Jika masyarakat terbebani dengan NJOP yang bervariasi dan tinggi, maka cita cita kamakmuran rakyat tidak akan terpenuhi. Jika perlu, kata Adri, DPD akan usulkan kepada Presiden agar tanah tanah rakyat di pedesaan ini digratiskan saja pembuatan sertifikatnya.
“Inikan tanah rakyat, jika kita mengacu pada pasal 33 UUD 45, bahwa tanah, bumi dan air beserta seluruh isinya untuk kemakmuran rakyat, maka pembuatan sertifikat tanah itu tidak boleh dibebankan lagi pada rakyat,” jelas Adri.
Pajak pedesaan dan pajak perkotaan. Kemudian, tambah Adri, ada yang harus dipilah pula dalam pajak perkotaan ini. Areal mana yang dikatakan areal bisnis atau usaha, itu yang kemudian digenjot pencapaian pajaknya untuk daerah atau negara, tetapi jika untuk tempat tinggal atau kegiatan sosial keagamaan harus dipertimbangkan.
Pada sisi lain, Adrianus mengatakan reformasi agraria selama ini jangan hanya semboyan saja. Satu sisi, reformasi agraria ditujukan untuk pencapaian target, tapi disaat yang sama juga sering dipersulit. Masalah tanah yang untuk kebutuhan rakyat diserahkan ke daerah.
Lebih jauh, ia mengatakan banyak kendala yang ditemui DPD ketika kunjungan ke daerah-daerah tentang permasalahan pajak tanah masyarakat ini. Adri mencontohkan, di daerah pemilihannya, daerah pariwisata Labuan Bajo. Karena pajak tanah yang begitu tinggi, masyarakat yang punya tanah di sana semakin susah untuk meningkatkan produktifitasnya.
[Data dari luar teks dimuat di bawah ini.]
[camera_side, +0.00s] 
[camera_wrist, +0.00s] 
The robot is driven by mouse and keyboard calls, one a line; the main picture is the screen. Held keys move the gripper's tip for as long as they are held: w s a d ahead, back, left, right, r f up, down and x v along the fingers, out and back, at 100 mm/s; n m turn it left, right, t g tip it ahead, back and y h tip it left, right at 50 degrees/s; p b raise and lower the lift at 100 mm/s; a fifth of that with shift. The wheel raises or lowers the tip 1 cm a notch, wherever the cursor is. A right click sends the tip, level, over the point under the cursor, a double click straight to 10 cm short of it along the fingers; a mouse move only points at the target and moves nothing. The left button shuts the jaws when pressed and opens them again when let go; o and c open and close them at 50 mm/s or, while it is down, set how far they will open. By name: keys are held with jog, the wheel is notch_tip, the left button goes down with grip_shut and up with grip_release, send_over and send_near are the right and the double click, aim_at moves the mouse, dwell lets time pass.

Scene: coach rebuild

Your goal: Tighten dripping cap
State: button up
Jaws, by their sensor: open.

Masalah keberpihakan terutama di daerah-daerah, masalah sertifikat tanah masyarakat sering terabaikan. Menurutnya, ia pernah berbicara lebih ekstrem dalam forum rapat agar BPN ini didaerahkan, karena ini sesuai dengan semangat otonomi daerah.
DR, Ir Herman Darnel Ibrahim, M.Sc. IPU, anggota DPD RI daerah pemilihan Sumatera Barat, meminta agar cara menghitung pajak tanah masyarakat harus transparan. Jangan sampai pemerintah menghitung NJOP tanah tersebut semena-mena, tapi harus berkeadilan.
Herman menambahkan, perlu ada cara yang berkeadilan dalam menentukan pajak tanah masyarakat. Ia berharap masukan-masukan yang diberikan dalam rapat komite ini bisa mengakomodir rasa berkeadilan dan rasional.
Contoh berkeadilan yang dikemukakan Herman adalah jika ada lahan pertanian di sebelah mall, maka tanah tersebut diberi NJOPTKP yang berbeda dan NJKP berbeda pula. Jika mall tariff pajaknya 100%, maka lahan pertanian tidak bisa disamakan pajaknya dengan PBB mall tadi. Lahan pertanian harus lebih rendah PBB-nya dibanding mall.
“Itu baru bisa dikatakan mengakomodir pajak yang berkeadilan untuk rakyat,” kata Herman.
Selain itu, Herman juga menginginkan untuk lahan pertanian tarif PBB-nya diseragamkan. Penyeragaman ini, kata Herman dimaksudkan agar para petani tidak terbebani dengan pajak tanah yang tinggi.
“Maunya saya, agar harga padi tidak menjadi tinggi dan para petani tidak terbebani, walau NJOP tanah pertanian itu tinggi, sebaiknya disamakan. Hanya belum tercover dalam rumus yang sedang kita bahas ini,” sebut dia.
Lahan-lahan yang termasuk lahan khusus yang harus mendapat keringanan bea pajak ini antara lain, sawah, pertenakan ayam, ikan dan juga rumah ibadah serta sekolah yang biayanya dari swadaya masyarakat.
Sebaiknya lahan-lahan itu menjadi kekhususan, sehingga tidak menjadi isu sosial dalam masyarakat. Caranya bisa saja dibikinkan pasal khusus untuk lahan-lahan tertentu tadi. Tidak lagi mengikuti NJOP secara umum. Hal lain yang menjadi perhatian Herman adalah mengenai lahan hunian atau rumah yang ditinggali.
Herman mencontohkan terhadap seorang pensiunan yang punya rumah bagus dan tanah luas di tempat yang harga tanahnya mahal, sehingga otomatis NJOP-nya tinggi. Jangan sampai seorang yang awalnya memiliki rumah yang tanahnya luas, tapi karena dia sudah pensiun sementara gajinya tidak cukup untuk bayar pajak, kemudian dia dipaksa pergi dari rumah tersebut karena tidak mampu membayar PBB-nya.
”Jangan sampai orang tersebut pindah atau dipaksa menjual tanahnya karena tidak sanggup bayar pajak. Ini sangat mengganggu rasa keadilan kita,” pungkasnya.